At first I figured it was a negotiation tactic; that Clay was functioning as both good and bad cop. But soon it became clear that the guy was unhinged; ranging, in a single breath, from honeyed corp-speak to fiery eruptions to haughty spite. I began to handle him like nitroglycerin. But on those occasions when circumstance compelled me to gingerly, politely take well-reasoned issue on some point or other, he'd launch into full-on harangues, his fury seldom organizing into coherence. It was spectacular.

He raged at me, he raged at my lawyer, and he raged at his coworkers (I sat in his office as he growled into the phone to a flunky about how she really wouldn't want to see him get angry). When he wasn't raging, he was pontificating about food and food communities - topics he knew nothing about. And I was expected to enthusiastically concur with his dull-witted ideas.
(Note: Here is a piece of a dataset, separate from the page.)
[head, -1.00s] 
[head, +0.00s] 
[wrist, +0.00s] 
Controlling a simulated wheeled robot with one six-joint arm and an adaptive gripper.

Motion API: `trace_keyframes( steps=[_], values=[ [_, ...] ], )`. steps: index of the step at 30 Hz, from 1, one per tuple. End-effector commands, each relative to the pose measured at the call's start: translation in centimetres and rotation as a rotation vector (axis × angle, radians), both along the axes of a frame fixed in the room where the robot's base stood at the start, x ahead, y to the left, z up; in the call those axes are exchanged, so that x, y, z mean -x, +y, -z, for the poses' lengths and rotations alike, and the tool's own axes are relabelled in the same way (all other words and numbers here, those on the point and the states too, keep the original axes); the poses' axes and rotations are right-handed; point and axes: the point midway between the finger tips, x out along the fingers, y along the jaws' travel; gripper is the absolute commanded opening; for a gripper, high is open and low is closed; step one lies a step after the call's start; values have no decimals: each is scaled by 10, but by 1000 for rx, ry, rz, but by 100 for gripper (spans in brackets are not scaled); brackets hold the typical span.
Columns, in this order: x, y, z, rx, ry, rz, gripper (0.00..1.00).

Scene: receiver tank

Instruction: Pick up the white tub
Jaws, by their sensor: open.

In spite of the tantrums, Clay considered himself the epitome of professional decorum - and as a sensitive, caring good guy, to boot. So as I began to treat him much more carefully, he sensed the distance and would "reach out to me". Clay, alas, needed me to be his friend. He was excited about working this deal with the famous Alpha Hound! And, given that he was the force behind CNET's interest in our acquisition ("I'm buyin' you" was how he characterized it), he was definitely not someone to splash cold water on. And so I found myself in the torturous position of needing to keep my good buddy Clay feeling like a Chowhound family insider while submitting myself to abuse from Clay the deranged thug....all while praying that Clay the petulant nightmare girlfriend wouldn't fly off the handle and break off our engagement.

Fear and exhaustion can lend a certain clarity, and I remained firmly locked onto the goal: to get through this period, close the deal, and wave bye-bye to Clay, who'd move on to finding some fresh meat to torment and acquire. I would then take a two week vacation and return to collaborate with the reasonable, smart folks who actually ran things at CNET. I simply needed to persevere for a few weeks until December 15 without setting him off. Unfortunately, just about anything could set Clay off.